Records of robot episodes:
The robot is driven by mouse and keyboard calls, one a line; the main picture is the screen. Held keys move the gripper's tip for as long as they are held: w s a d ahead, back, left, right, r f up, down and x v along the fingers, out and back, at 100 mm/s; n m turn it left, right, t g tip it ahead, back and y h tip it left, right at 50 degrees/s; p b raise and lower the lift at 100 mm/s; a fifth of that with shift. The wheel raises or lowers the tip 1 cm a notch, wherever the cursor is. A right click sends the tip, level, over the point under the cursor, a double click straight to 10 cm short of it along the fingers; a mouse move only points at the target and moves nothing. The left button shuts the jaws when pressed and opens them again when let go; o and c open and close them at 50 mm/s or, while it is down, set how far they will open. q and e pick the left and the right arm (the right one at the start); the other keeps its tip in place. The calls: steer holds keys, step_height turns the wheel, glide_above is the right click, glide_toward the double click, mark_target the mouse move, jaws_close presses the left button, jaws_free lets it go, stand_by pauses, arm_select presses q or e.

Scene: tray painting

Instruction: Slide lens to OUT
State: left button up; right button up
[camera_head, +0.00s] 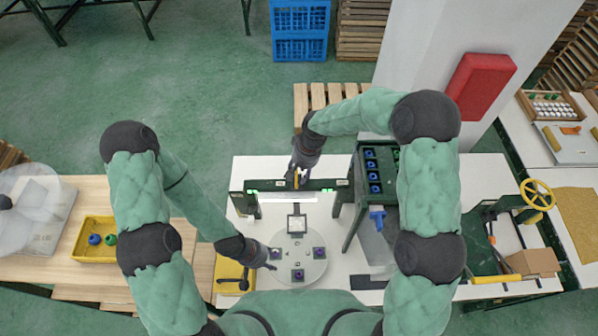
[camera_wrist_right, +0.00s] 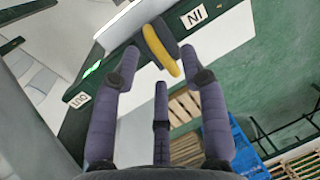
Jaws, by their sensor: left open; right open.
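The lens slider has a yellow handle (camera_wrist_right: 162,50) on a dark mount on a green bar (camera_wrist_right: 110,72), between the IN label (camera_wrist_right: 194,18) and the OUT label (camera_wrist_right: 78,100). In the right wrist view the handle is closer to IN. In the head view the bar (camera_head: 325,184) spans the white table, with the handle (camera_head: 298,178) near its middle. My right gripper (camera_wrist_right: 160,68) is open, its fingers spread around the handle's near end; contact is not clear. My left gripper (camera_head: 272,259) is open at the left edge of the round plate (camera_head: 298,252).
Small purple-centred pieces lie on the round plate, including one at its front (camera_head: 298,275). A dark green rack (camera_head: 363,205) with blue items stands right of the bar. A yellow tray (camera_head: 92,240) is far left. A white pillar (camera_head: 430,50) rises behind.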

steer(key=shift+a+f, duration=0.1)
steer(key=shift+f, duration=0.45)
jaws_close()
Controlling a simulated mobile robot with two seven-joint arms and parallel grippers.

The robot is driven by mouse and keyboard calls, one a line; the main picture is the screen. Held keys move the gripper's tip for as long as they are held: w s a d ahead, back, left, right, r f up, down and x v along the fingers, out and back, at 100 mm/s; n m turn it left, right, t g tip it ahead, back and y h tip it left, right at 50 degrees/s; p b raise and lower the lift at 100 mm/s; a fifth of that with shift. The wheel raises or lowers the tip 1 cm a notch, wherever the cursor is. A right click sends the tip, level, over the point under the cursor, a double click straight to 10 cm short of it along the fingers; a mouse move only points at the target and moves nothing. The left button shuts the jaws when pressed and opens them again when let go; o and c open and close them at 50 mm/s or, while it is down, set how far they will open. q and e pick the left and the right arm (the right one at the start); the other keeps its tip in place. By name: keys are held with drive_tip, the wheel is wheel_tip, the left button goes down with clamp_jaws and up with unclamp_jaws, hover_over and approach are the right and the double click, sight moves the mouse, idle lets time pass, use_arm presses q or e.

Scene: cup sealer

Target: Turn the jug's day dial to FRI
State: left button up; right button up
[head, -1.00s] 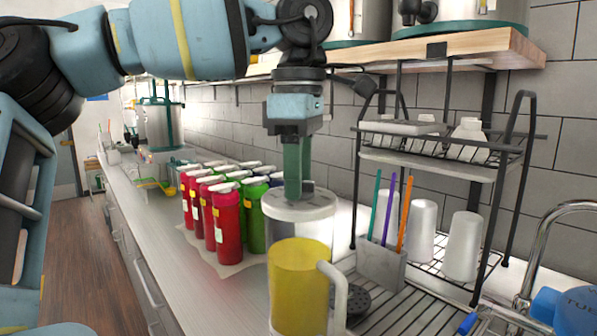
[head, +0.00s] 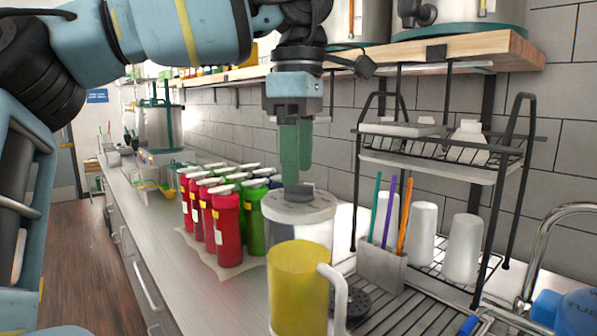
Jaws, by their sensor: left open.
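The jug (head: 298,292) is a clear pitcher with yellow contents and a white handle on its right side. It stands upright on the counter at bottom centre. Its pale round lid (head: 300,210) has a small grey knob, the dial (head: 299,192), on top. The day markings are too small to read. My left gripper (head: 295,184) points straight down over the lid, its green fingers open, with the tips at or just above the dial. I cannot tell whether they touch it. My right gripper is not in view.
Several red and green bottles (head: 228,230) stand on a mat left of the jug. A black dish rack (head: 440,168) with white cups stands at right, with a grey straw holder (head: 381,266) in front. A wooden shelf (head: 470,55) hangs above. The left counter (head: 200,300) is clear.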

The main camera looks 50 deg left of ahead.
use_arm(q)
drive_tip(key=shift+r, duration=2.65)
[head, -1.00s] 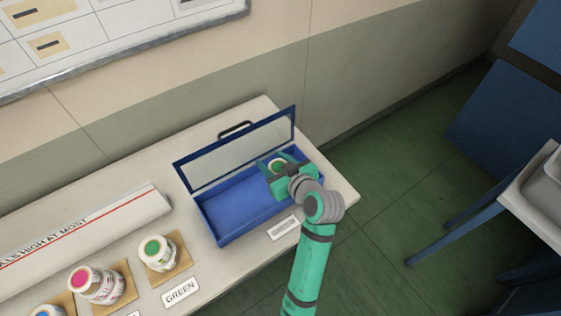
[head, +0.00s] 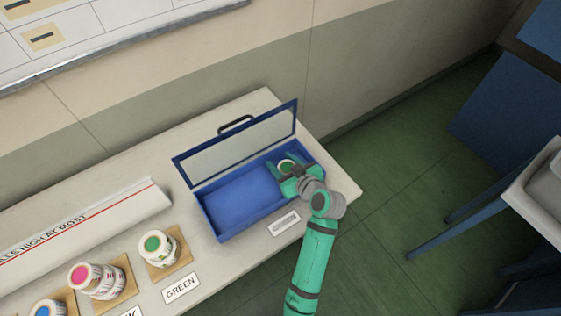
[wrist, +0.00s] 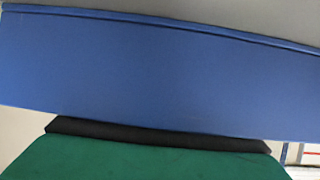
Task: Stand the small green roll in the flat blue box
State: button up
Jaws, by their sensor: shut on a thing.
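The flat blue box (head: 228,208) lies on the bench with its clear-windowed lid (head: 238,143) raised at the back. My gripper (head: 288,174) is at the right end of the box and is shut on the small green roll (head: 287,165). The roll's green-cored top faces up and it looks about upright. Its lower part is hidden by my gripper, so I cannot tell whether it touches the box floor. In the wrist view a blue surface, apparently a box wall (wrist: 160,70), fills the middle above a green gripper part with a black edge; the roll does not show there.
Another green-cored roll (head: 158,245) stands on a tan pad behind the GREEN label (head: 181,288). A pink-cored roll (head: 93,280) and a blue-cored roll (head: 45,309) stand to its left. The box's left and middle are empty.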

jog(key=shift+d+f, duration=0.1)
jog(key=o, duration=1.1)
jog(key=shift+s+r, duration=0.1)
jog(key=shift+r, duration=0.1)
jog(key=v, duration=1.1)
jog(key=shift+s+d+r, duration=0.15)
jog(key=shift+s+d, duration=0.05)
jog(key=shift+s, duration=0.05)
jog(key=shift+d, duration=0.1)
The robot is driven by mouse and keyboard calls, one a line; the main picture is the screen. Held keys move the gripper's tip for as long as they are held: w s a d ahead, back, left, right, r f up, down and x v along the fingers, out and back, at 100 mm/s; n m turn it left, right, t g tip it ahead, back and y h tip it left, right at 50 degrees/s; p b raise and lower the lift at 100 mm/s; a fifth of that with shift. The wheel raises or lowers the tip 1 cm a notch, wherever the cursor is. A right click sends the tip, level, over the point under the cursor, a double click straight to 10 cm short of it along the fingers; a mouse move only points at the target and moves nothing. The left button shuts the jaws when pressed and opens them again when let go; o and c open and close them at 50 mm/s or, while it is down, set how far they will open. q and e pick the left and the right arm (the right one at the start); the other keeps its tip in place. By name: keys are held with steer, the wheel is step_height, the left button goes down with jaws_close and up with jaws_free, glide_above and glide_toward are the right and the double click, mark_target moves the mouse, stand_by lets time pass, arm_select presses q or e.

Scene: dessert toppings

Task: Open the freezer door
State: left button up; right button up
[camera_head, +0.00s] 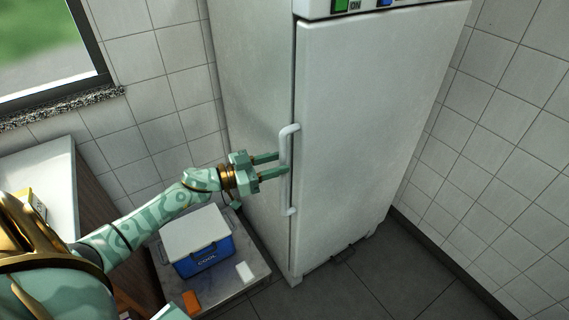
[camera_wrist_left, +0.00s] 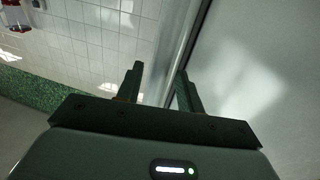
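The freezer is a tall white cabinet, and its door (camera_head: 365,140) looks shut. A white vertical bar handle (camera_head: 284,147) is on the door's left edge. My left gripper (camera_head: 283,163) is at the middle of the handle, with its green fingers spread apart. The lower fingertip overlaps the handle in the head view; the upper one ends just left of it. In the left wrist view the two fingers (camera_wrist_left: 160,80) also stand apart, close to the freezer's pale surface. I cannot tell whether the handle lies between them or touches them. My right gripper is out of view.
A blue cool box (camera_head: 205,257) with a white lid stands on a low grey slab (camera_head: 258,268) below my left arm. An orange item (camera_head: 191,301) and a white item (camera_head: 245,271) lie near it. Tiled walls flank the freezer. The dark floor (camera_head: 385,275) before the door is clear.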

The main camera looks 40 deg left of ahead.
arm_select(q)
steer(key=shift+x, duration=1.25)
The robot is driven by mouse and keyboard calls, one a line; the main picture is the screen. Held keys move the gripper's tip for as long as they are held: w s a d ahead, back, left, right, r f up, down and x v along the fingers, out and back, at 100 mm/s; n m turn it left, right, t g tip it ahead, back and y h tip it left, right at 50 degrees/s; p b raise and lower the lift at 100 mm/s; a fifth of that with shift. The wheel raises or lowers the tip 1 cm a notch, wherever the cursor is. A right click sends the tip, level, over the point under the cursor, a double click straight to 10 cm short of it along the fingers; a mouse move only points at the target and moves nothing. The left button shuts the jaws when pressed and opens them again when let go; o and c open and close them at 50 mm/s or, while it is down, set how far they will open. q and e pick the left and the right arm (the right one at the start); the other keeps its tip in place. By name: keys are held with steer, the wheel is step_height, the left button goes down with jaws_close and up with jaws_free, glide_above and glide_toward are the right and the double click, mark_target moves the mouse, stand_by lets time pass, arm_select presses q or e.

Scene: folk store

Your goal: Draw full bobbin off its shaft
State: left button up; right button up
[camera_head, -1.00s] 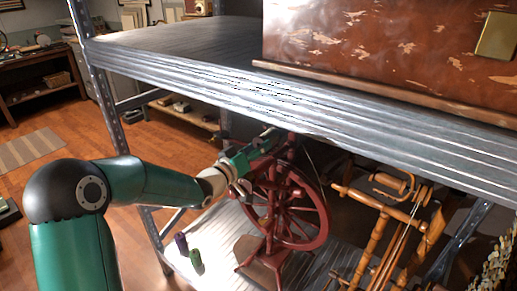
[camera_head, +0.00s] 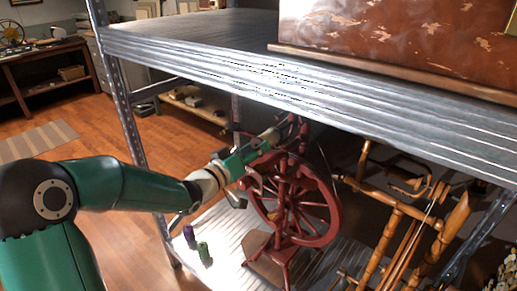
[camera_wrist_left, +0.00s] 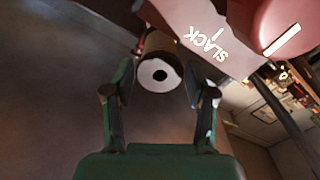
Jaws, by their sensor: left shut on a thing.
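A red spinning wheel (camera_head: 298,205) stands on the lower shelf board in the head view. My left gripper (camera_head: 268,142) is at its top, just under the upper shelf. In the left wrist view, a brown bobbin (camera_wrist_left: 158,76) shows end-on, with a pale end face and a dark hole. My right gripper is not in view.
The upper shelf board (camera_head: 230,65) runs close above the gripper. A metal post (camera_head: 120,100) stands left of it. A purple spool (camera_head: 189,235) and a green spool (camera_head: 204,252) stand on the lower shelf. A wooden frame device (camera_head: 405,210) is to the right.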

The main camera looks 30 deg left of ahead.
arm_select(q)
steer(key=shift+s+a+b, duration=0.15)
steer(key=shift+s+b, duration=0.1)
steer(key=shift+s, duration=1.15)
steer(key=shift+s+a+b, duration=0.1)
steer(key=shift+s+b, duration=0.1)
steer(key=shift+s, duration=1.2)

-- Job --
Search the data above for lines holding "Scene" and copy each of them.

-- Answer to the exercise --
Scene: tray painting
Scene: cup sealer
Scene: dessert toppings
Scene: folk store

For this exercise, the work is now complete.